Burgers & American Food
Burgers are a big sell at Broadsheet. But indulgent, greasy American food has also come into play too. We’re talking fried pickles and chilli fries, onion rings, hots dogs and wieners, ribs and buffalo wings at American inspired diner-style eateries (think Belle’s Diner and Parlour Diner). It’s like a junk food revolution, but all shimmied up. But while simple and delicious, can we really handle any more burgers? Probably. We even found one guy who is documenting his journey through the fatty forest.

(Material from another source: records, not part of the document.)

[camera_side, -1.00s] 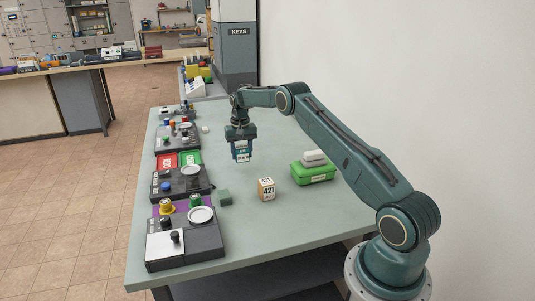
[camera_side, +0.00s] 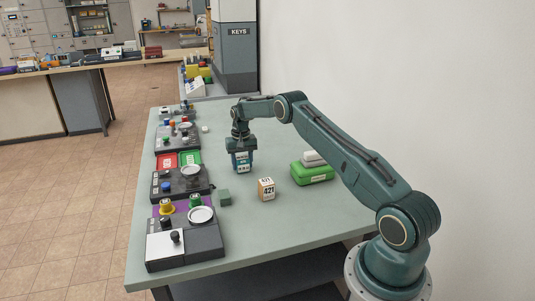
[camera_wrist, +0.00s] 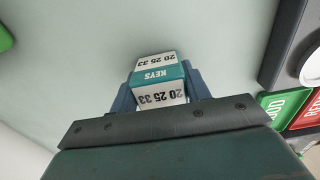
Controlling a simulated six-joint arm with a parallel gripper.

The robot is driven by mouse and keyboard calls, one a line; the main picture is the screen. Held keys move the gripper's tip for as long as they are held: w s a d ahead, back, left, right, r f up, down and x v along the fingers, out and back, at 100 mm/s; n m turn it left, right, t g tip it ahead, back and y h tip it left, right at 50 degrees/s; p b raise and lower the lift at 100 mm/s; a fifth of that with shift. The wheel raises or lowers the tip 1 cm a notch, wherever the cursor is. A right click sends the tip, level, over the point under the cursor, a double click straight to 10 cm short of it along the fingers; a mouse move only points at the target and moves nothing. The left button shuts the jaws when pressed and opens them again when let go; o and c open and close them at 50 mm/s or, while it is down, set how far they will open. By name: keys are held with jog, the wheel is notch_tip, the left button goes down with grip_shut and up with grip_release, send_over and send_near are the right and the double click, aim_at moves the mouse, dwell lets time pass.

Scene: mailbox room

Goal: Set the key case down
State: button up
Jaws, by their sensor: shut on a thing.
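The key case is a small white box with a teal band marked "KEYS" and the numbers "20 25 33" in the wrist view (camera_wrist: 158,75). My gripper (camera_wrist: 160,92) is shut on it, with a blue finger on each side. In the side view the key case (camera_side: 243,167) hangs below my gripper (camera_side: 242,158), low over the green-grey table (camera_side: 245,235). I cannot tell whether its underside touches the table top.
A box marked 421 (camera_side: 266,190) stands nearer the camera, with a green case (camera_side: 312,174) to its right. A small green block (camera_side: 225,198) sits beside the row of control panels (camera_side: 184,245) along the left edge. The table around the key case is clear.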

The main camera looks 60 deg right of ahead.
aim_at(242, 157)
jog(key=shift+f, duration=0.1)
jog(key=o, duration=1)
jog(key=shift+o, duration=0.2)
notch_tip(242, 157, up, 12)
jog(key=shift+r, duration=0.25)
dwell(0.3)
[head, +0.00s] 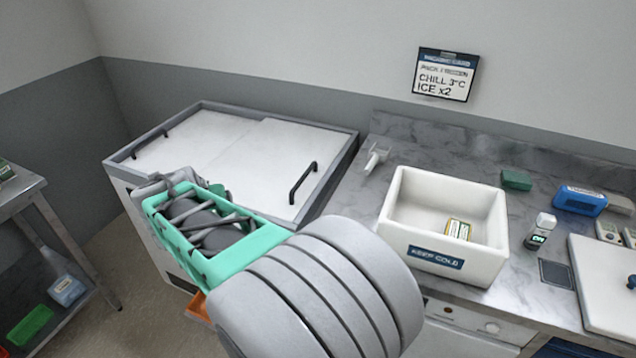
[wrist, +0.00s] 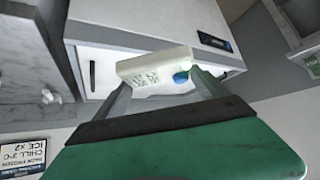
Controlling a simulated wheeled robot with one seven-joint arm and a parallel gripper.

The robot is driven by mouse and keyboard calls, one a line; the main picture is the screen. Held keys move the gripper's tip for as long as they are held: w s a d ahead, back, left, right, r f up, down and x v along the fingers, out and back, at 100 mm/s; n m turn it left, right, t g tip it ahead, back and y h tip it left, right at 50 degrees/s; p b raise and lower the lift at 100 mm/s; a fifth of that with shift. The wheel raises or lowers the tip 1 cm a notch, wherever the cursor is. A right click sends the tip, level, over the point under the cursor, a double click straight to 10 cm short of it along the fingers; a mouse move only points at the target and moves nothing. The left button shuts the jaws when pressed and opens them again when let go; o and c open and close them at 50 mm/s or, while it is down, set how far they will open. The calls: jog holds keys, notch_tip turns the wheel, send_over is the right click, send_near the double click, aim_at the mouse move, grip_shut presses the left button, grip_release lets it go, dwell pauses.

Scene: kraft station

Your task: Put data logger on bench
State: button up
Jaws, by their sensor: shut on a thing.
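The data logger (wrist: 152,68), a small pale box with printed text and a blue round spot, is between the two fingers of my gripper (wrist: 160,88) in the wrist view. My gripper is shut on it. In the head view my gripper (head: 163,183) is beyond the teal and grey arm, over the left part of the white-lidded chest; the logger is hidden there. The bench (head: 345,203) is the grey marble counter to the right of the chest, apart from my gripper.
The chest (head: 225,135) has black handles. On the bench stand a white KEEP COLD bin (head: 398,240) holding a small labelled item, a white scoop-like tool (head: 375,158), a green block (head: 516,180), a blue case (head: 578,199) and a small device (head: 541,228). The bench's left end has free room.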

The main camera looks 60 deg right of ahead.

Delis / handmade smallgoods / cheeses
We’re also eating way through more mozzarella than we used to. Have you noticed? House-made cheese and home-cured meats are on menus everywhere, and Italian food is back in force, but not as we knew it (like on Lygon Street 20 years ago). It’s a new, contemporary style of Italian eatery that we’re interested in. Off the back of that, we’re seeing more delis and procurers of handmade small goods offering all the meat and cheese we can consume. The boys at DOC opened a swish new deli on Lygon Street next door to Carlton Espresso, the team from ICKE & IGBY group (who brought us Friends of Mine, Porgie & Mrs Jones and Snowpony) have opened their new Italian delicatessen/restaurant Mazzatelli in Richmond, and Thornbury’s Umberto had a salami festa.

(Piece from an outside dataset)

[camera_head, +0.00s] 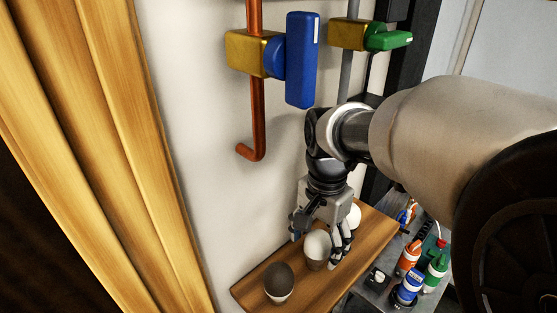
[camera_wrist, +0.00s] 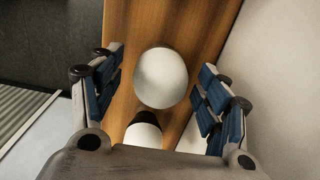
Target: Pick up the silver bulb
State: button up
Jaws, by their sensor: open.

This food may just be the freshest of all Asian cuisines – clean, light, full of herbs and flavour, and fast – so we’re taking on the hawker styles of banh mi and bun cha, fast sandwiches, quick bowls of hot pho and rice paper rolls with gusto. Places are polishing up their offering and keeping it fresh and cool. Misschu may have been doing it for years, but she’s rolling out her venues across the city to compete with places like Hanoi Hannah and boys at I Love Pho. And we’re slurping it all up.